Friday, September 3, 2010

"Checkmate"

Hello everyone, the Historian here, along with Ketina, Ronelyn, Schmallturm, MisterMother and Photobug, bringing you the last episode of the second series of Doctor Who! Before we begin, a few announcements. Firstly, just as Doctor Who takes a break between seasons, so will the TARDIS Project. Our break, though, will only be three weeks and we will be back on 1st October with a very special Project event! (I'll give you a hint: it slots right into watching Doctor Who in summer 1965, but it isn't "in continuity" with the show.) Have no fear, though, between then and now I'll be posting both the wrapup for this story and one for season two. Announcement number two is more of a plea: We still have not gotten even one response to our survey. Please take a minute and let us know how we're doing!
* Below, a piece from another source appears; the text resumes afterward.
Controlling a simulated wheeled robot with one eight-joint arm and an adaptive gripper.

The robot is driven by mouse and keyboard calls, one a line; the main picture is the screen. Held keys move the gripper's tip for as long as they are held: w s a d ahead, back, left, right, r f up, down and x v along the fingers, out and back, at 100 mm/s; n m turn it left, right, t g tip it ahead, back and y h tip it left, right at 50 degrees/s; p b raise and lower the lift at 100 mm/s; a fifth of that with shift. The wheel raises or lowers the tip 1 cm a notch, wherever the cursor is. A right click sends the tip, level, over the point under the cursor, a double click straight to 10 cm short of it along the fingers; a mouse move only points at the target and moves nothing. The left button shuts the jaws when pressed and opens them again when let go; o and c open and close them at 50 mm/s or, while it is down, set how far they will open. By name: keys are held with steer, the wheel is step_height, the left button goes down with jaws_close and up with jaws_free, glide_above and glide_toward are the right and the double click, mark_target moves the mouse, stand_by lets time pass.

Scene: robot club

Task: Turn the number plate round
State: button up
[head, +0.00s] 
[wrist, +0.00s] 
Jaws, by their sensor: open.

But enough of that--let's get to the summary!



Episode summary: First aired 24 July 1965. Steven and Vicki kneel down to investigate the sarcophagus and discover small doors that the cable seems to be coming out of. They push the doors open and crawl into.....what appears to be a TARDIS control room! "It's a TARDIS!" says Vicki. "The Monk's got a TARDIS...!"

Elsewhere in the monastery, the Doctor still holds his sword to the Monk's throat, demanding answers. The Monk reveals that the signal fires he asked to be lit are supposed to lure King Hardrada's fleet in for a landing. When they are in position, the Monk will destroy them! The Doctor is aghast.

In the Monk's TARDIS, Steven and Vicki are amazed to discover a collection of art and objects from all sorts of time periods and places. Steven finds some mortar-like missiles, thinking they look like some kind of neutron bomb projectiles. Vicki, meanwhile, has located the Monk's logbook. The two are shocked by some of the entries: the Monk is the one who suggested the idea of powered flight to Leonardo Da Vinci, he managed to make a fortune by depositing money in a bank in 1968 and withdrawing it in 2168 (which makes one wonder about the monetary system surviving the Dalek invasion!)...

The Doctor realizes that the Monk is a "time meddler!" The Monk is smug; he is sure the Doctor will approve of his plan. The Doctor, however, is horrified. Doesn't the Monk remember the Golden Rule of Time-Space Travel, never interfere with the course of history? The Monk merely smirks; it's more fun his way! And, he says, he makes things better! After all, how could Stonehenge have been built without his anti-grav lifts? This time, however, he is out to change history in one swoop: by destroying the Viking fleet, he'll keep Harold from having to come north to Stamford Bridge. No weary army, no desertions and Harold will beat William of Normandy at Hastings! The Doctor is amazed and, the Monk assumes, delighted. But the Doctor declares that he is thrilled to be in the right place and time--to stop the Monk's plan! But the Monk replies that he hasn't stopped it yet. The Doctor demands the Monk take him to the Monk's machine...and backs up his demand with a swordpoint. The Monk begins to lead the Doctor away.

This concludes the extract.